Como a ascensão social é travada principalmente por
quem ascendeu havia maior dificuldade a cada geração para que se fosse
alcançada a nobreza. No século XVII na França há uma “nobreza de função”, onde
“recebem uma nobreza não transmissível, todavia se mantém depois de três
gerações no posto”, que provavelmente seja a causa de os pais geralmente terem
vontade de que seus filhos herdem suas profissões. Esses ofícios eram comprados
muito caros, porém “o seu preço é a garantia de eficácia”, formaram o “Estado
dos magistrados” que oneram ainda mais a folha salarial do Estado.
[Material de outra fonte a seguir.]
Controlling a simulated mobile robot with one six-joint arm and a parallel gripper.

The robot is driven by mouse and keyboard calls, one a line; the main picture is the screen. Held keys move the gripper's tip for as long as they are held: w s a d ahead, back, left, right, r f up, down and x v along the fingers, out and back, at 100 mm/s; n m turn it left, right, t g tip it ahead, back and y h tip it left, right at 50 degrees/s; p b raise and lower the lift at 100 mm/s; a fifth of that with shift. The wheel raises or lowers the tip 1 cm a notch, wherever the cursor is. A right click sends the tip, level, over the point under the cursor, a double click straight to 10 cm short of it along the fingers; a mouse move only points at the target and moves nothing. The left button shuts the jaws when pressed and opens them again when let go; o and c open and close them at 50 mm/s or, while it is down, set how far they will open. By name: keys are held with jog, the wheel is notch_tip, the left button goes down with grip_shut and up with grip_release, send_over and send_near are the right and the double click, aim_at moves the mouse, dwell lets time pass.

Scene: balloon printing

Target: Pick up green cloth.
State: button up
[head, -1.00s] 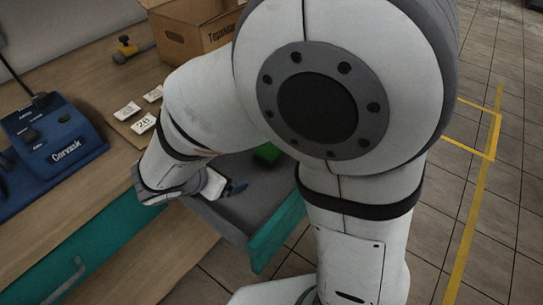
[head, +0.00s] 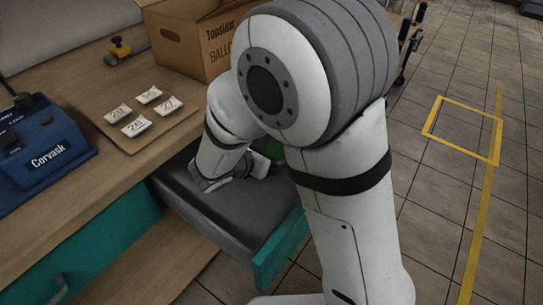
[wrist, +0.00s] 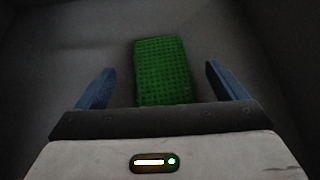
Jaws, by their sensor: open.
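The green cloth (wrist: 162,70) lies flat on the grey floor of the open drawer (head: 215,212). In the wrist view it is a textured green rectangle, centred between the two blue fingers of my gripper (wrist: 165,85). The fingers are wide apart, with dark floor showing on both sides of the cloth. Its near end is hidden behind the gripper body. In the head view only a small green patch of the cloth (head: 275,148) shows beside my wrist, and my fingertips are mostly hidden by my arm.
The drawer has a teal front (head: 279,249) and grey walls. Open tiled floor lies to the right.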

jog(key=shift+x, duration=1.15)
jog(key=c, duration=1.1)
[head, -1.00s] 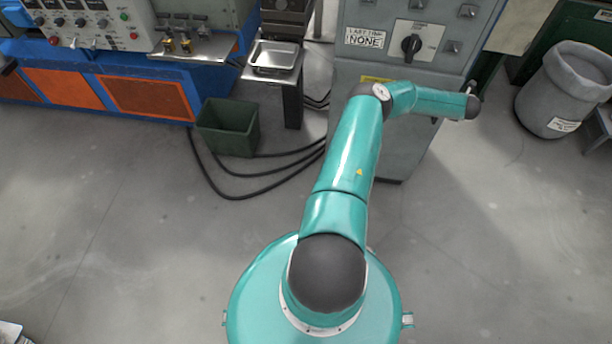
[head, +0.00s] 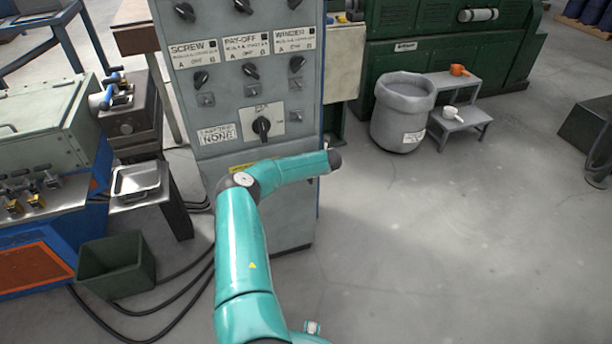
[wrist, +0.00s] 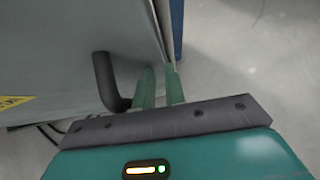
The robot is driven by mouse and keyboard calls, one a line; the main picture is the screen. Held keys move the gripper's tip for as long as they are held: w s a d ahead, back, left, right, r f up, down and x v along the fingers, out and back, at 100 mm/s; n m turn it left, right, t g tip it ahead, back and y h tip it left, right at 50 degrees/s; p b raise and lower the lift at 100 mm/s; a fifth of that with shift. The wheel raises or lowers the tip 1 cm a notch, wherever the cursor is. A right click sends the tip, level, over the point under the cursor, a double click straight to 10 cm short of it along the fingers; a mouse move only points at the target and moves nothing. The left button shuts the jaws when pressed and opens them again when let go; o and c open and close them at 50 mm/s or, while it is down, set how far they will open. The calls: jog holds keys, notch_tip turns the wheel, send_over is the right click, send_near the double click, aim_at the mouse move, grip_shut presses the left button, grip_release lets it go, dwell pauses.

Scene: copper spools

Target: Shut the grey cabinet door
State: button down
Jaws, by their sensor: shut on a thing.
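The grey cabinet door (head: 285,215) is the lower front of the tall grey control cabinet (head: 215,95). In the wrist view the door panel (wrist: 60,50) fills the left, with a black bent handle (wrist: 104,82) and part of a yellow label. My gripper (wrist: 161,85) is at the door's free edge, to the right of the handle. Its two green fingers are shut on that edge, one on each side. The handle is outside the fingers. In the head view my arm reaches across the cabinet front, and the fingers are hidden. How far the door stands open is hard to tell.
A grey bin (head: 400,120) and small steps (head: 465,125) stand right of the cabinet. A green crate (head: 117,268), a metal tray on a stand (head: 137,182) and black cables lie to the left. The floor at the front right is clear.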

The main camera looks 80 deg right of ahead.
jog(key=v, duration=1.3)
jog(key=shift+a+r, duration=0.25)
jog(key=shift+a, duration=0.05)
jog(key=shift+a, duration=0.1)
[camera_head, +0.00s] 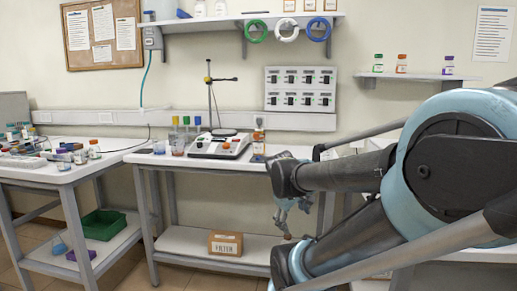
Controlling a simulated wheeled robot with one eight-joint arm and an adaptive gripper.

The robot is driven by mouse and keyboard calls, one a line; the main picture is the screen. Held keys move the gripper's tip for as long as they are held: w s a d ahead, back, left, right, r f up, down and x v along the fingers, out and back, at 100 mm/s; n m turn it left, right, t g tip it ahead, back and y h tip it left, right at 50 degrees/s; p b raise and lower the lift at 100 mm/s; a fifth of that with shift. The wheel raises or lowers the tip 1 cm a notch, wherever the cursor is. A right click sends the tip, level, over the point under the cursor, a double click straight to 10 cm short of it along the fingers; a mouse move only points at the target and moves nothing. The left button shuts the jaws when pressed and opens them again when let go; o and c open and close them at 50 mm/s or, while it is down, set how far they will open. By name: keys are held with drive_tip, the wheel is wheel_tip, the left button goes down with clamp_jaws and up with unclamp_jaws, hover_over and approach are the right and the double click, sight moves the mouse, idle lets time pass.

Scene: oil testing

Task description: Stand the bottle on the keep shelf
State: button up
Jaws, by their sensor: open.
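A small wall shelf (416,76) at the upper right holds a green-capped bottle (378,63), an orange-capped bottle (401,64) and a purple-capped bottle (448,65), all upright. Another bottle (258,144), with an orange label, stands upright at the right of the middle bench, beside the hot plate. I cannot tell which bottle or shelf the task names. My gripper (284,228) is open and points down in front of the middle bench, below and right of the labelled bottle. It appears empty, and my arm partly hides it.
The middle bench (172,159) carries a hot plate (217,144) with a stand and several coloured bottles. A left bench (50,174) holds several small containers. A box marked FILTER (226,243) sits on the lower shelf. My arm hides much of the right side.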

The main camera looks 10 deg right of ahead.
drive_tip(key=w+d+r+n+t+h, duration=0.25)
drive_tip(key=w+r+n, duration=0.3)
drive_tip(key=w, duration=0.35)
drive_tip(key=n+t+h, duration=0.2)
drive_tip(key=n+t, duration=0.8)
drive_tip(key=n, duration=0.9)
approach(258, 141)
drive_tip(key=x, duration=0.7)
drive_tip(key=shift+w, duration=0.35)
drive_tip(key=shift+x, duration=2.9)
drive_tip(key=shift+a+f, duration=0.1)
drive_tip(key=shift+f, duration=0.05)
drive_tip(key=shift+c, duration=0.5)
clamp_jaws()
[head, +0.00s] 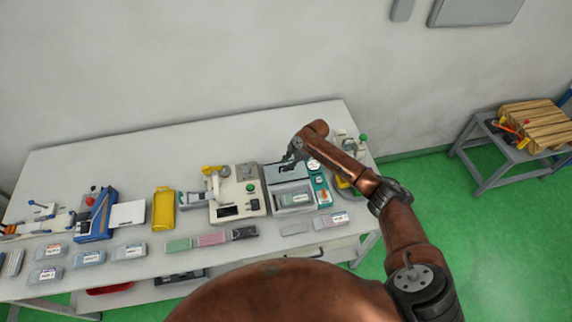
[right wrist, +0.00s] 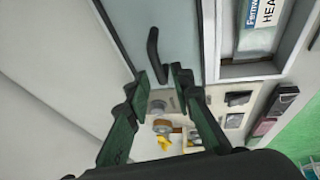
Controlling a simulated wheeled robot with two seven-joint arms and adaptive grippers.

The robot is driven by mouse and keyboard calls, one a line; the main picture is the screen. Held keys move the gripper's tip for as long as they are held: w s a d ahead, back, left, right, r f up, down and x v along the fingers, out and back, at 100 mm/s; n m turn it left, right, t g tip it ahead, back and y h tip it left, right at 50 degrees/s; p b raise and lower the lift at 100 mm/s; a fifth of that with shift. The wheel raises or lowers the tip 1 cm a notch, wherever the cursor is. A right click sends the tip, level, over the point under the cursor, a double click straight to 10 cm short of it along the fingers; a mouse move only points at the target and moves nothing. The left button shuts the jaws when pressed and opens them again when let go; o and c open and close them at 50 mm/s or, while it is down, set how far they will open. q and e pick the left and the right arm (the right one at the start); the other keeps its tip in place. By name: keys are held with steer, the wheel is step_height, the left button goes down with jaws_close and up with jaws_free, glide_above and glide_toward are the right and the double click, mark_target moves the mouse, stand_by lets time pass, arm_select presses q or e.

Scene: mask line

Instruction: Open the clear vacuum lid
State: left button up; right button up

O rei vendia aos oficiais sobrevivências, mesmo
exercendo suas funções tinham a competência de designar um sucessor, parente ou
comprador. Por isso “a burguesia compra feudos e ofícios. Torna-se nobreza de
toga. Satisfeita com sua promoção, ela fecha a sete chaves a porta que
transpôs”. Com isso o parlamento se tornou fonte de enobrecimento através do
cargo de referendário “num cargo de livre-trânsito. O referendário é um estado
que apenas se abraça para deixá-lo”, um trampolim aos cargos enobrecedores.
Por isso,
devido à barreira da admissão erguida contra os homines Novi, que veiculam o dinheiro
fresco da venda e da mercancia, os ofícios do Parlamento, apesar ou por causa
do prestigio a eles ligado, valem quatro ou cinco vezes menos que o preço dos
ofícios enobrecedores, à mercê, muito mais liberal, do rei.
Ou seja, era muito mais
barato entrar no Parlamento e comprar seu título de nobreza, que tentar comprar
diretamente. A receita teórica estatal era em grande parte originária da venda
de títulos de ofícios, cargos esses que eram fim último dos lucros comerciais.
A burguesia protestante fora constrangida a
permanecer na mercancia e finança. Com isso eles foram privilegiados porque
lidavam com o dinheiro do financiamento do Estado e comércio internacional.
Sendo um dos pilares de sustentação da construção de uma Europa capitalista.